Question
You sell electric bikes in a small town. As shop owner and operator, you have observed that your weekly sales tend to follow a pattern
You sell electric bikes in a small town. As shop owner and operator, you have observed that your weekly sales tend to follow a pattern that can be stated as:
Q = 310 - .25PP + 1.25A + .1PR + 2Y
where Q = unit sales of bikes, PP = price of bikes, A = advertising expenses (in thousands of dollars), PR = price of a rival's bikes, Y = per capita income of customers in thousands of dollars. You are currently charging $1600 for your bikes and spending $200,000 in advertising, and per capita income is $60,000. Your rival is charging $1500 for their bikes.
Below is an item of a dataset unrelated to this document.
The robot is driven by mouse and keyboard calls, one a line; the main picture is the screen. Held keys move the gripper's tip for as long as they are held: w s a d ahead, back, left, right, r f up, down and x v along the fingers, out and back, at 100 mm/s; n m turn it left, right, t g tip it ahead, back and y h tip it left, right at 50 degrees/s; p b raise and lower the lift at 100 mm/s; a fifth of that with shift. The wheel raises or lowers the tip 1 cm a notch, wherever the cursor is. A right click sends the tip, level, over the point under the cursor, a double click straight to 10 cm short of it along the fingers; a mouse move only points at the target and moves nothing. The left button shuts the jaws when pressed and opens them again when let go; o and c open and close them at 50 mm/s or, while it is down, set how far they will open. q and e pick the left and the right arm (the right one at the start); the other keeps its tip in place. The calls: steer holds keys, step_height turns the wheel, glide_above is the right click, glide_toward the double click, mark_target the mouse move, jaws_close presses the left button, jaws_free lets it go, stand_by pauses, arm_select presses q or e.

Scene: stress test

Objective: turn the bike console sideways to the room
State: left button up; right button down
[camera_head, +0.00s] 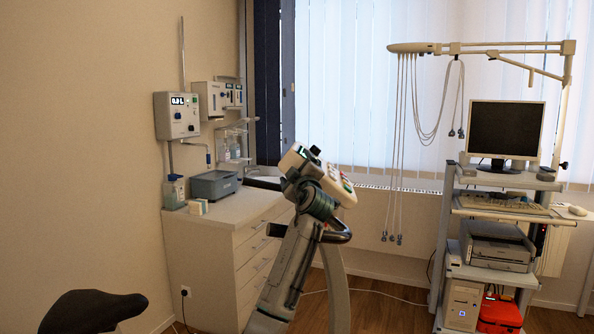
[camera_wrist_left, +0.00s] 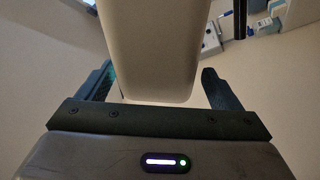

- Calculate your predicted quantity of bikes sold given these values. Show the reduced demand function (keeping own price as the only variable on the right-hand side).
- Compute point elasticities for own price, advertising, cross-price, and income. Using advertising elasticity, if your advertising level rises by 5%, by what percent (approximately) will sales increase?
- Draw a general demand curve for your bikes (no intercept calculation needed). Now predict what happens to your quantity sold if your rival drops price to $1300 but income rises to $80,000, and show the demand change.
- Refer back to the initial values for all the variables, with your current price of $1600. If you are maximizing revenue, should you increase or decrease price? Calculate the revenue-maximizing price.